Rows about robot tasks
- - - -

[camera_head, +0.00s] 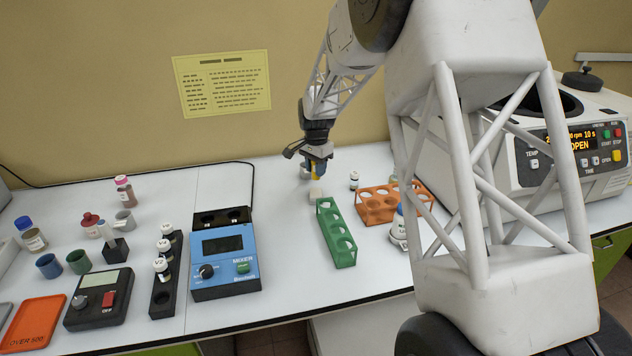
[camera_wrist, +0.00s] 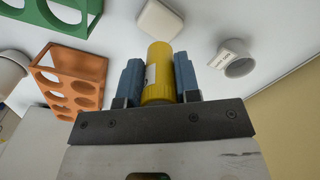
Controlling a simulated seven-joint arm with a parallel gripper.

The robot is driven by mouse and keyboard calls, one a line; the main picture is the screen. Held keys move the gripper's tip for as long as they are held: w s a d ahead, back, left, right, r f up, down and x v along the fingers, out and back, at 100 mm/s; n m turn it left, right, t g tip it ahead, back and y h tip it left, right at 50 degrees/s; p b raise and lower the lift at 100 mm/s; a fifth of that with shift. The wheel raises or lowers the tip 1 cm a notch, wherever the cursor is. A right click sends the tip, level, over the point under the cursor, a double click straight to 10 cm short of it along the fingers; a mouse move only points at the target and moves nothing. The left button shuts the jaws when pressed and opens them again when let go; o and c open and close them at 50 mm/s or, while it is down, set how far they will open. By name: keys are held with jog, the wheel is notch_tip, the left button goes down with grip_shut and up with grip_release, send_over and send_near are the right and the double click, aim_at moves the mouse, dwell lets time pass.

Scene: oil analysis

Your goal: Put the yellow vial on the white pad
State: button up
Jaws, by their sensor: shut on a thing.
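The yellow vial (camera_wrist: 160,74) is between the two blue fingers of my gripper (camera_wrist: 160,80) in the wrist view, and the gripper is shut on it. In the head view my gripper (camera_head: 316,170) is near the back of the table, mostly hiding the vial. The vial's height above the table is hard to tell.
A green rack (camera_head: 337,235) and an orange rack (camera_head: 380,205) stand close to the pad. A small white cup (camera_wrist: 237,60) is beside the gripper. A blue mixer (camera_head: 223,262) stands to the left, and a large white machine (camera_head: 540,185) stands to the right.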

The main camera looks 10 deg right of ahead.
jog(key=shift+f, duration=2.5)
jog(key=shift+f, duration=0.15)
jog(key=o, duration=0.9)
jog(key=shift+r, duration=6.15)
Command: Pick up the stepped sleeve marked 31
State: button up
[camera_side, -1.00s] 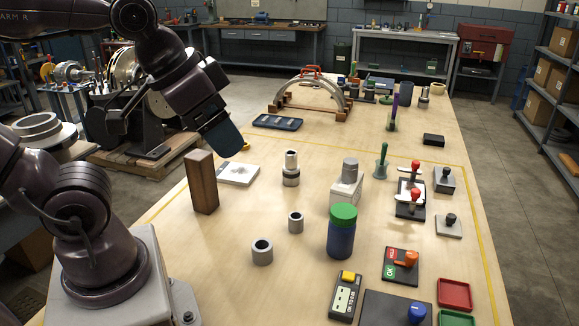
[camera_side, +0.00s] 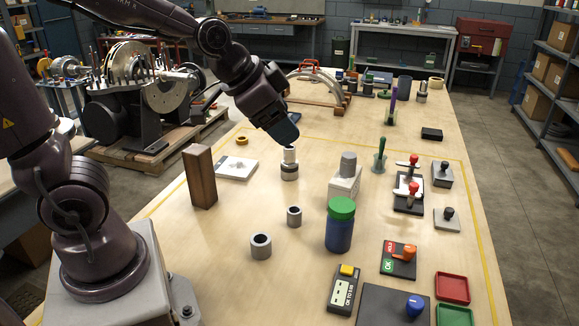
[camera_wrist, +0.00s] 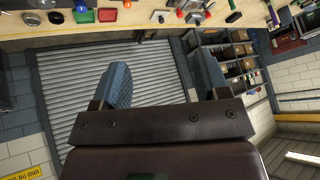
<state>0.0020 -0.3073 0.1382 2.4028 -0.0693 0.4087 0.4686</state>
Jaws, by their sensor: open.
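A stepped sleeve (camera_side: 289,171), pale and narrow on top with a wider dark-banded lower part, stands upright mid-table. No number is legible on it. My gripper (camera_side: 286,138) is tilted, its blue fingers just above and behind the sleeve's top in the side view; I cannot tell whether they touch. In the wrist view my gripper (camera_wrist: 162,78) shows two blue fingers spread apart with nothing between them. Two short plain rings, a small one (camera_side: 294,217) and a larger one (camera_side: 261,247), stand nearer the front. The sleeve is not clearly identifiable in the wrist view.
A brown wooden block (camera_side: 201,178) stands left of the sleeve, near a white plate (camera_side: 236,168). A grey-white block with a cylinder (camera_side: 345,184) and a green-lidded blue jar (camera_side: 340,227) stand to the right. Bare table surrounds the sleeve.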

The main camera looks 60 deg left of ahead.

- - - -

▸ The request: Start at the line above containing "Scene: oil analysis" and stop at the line containing "<state>0.0020 -0.3073 0.1382": print those lines and everything between them exactly, but not the pictures.

▸ Reply to the task:
Scene: oil analysis

Your goal: Put the yellow vial on the white pad
State: button up
Jaws, by their sensor: shut on a thing.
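The yellow vial (camera_wrist: 160,74) is between the two blue fingers of my gripper (camera_wrist: 160,80) in the wrist view, and the gripper is shut on it. In the head view my gripper (camera_head: 316,170) is near the back of the table, mostly hiding the vial. The vial's height above the table is hard to tell.
A green rack (camera_head: 337,235) and an orange rack (camera_head: 380,205) stand close to the pad. A small white cup (camera_wrist: 237,60) is beside the gripper. A blue mixer (camera_head: 223,262) stands to the left, and a large white machine (camera_head: 540,185) stands to the right.

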The main camera looks 10 deg right of ahead.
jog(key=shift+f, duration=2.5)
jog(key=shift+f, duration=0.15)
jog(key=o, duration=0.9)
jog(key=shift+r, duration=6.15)
Command: Pick up the stepped sleeve marked 31
State: button up
[camera_side, -1.00s] 
[camera_side, +0.00s] 
[camera_wrist, +0.00s] 
<state>0.0020 -0.3073 0.1382 2.4028 -0.0693 0.4087 0.4686</state>

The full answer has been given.